### Set exercise
Copy out the listing that follows, exact in every word, and skip the images.

### Source data

= = = = =

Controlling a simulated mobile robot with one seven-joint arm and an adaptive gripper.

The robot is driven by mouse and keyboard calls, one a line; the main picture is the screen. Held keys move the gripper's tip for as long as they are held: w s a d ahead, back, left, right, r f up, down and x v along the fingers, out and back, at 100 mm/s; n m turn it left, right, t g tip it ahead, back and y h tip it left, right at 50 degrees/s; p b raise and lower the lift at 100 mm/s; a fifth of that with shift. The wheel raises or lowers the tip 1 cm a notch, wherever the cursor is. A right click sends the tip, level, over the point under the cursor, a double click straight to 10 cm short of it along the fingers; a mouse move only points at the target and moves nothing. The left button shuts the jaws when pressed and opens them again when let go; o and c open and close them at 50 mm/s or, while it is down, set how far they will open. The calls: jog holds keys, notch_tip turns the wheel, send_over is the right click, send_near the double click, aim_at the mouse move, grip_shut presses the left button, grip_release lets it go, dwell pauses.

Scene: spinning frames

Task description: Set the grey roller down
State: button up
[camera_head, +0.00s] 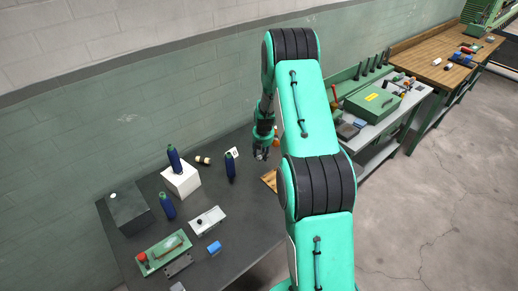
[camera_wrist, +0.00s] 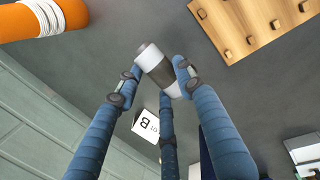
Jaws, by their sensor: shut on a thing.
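The grey roller (camera_wrist: 158,72), a short dark grey cylinder with pale bands, is between the blue fingers of my gripper (camera_wrist: 158,84) in the wrist view. The fingers press on its sides and it lies tilted in the picture. In the head view my gripper (camera_head: 262,153) hangs over the far right part of the dark table (camera_head: 250,205); the roller is too small there to make out clearly. In the wrist view the dark tabletop shows behind the roller; I cannot tell how high above it the roller is.
A wooden peg board (camera_wrist: 255,30) and an orange spool with white winding (camera_wrist: 40,18) lie near my gripper. A white numbered card (camera_wrist: 146,125) stands close by. Several dark blue bottles, including one (camera_head: 230,168), a white block (camera_head: 181,181) and a meter box (camera_head: 208,220) are further left.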

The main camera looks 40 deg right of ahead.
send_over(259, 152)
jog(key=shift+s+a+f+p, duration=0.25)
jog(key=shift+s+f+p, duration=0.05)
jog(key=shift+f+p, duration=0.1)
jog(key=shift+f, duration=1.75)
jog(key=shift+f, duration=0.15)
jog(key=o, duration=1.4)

= = = = =

### Solved exercise
Controlling a simulated mobile robot with one seven-joint arm and an adaptive gripper.

The robot is driven by mouse and keyboard calls, one a line; the main picture is the screen. Held keys move the gripper's tip for as long as they are held: w s a d ahead, back, left, right, r f up, down and x v along the fingers, out and back, at 100 mm/s; n m turn it left, right, t g tip it ahead, back and y h tip it left, right at 50 degrees/s; p b raise and lower the lift at 100 mm/s; a fifth of that with shift. The wheel raises or lowers the tip 1 cm a notch, wherever the cursor is. A right click sends the tip, level, over the point under the cursor, a double click straight to 10 cm short of it along the fingers; a mouse move only points at the target and moves nothing. The left button shuts the jaws when pressed and opens them again when let go; o and c open and close them at 50 mm/s or, while it is down, set how far they will open. The calls: jog holds keys, notch_tip turns the wheel, send_over is the right click, send_near the double click, aim_at the mouse move, grip_shut presses the left button, grip_release lets it go, dwell pauses.

Scene: spinning frames

Task description: Set the grey roller down
State: button up
[camera_head, +0.00s] 
[camera_wrist, +0.00s] 
Jaws, by their sensor: shut on a thing.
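The grey roller (camera_wrist: 158,72), a short dark grey cylinder with pale bands, is between the blue fingers of my gripper (camera_wrist: 158,84) in the wrist view. The fingers press on its sides and it lies tilted in the picture. In the head view my gripper (camera_head: 262,153) hangs over the far right part of the dark table (camera_head: 250,205); the roller is too small there to make out clearly. In the wrist view the dark tabletop shows behind the roller; I cannot tell how high above it the roller is.
A wooden peg board (camera_wrist: 255,30) and an orange spool with white winding (camera_wrist: 40,18) lie near my gripper. A white numbered card (camera_wrist: 146,125) stands close by. Several dark blue bottles, including one (camera_head: 230,168), a white block (camera_head: 181,181) and a meter box (camera_head: 208,220) are further left.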

The main camera looks 40 deg right of ahead.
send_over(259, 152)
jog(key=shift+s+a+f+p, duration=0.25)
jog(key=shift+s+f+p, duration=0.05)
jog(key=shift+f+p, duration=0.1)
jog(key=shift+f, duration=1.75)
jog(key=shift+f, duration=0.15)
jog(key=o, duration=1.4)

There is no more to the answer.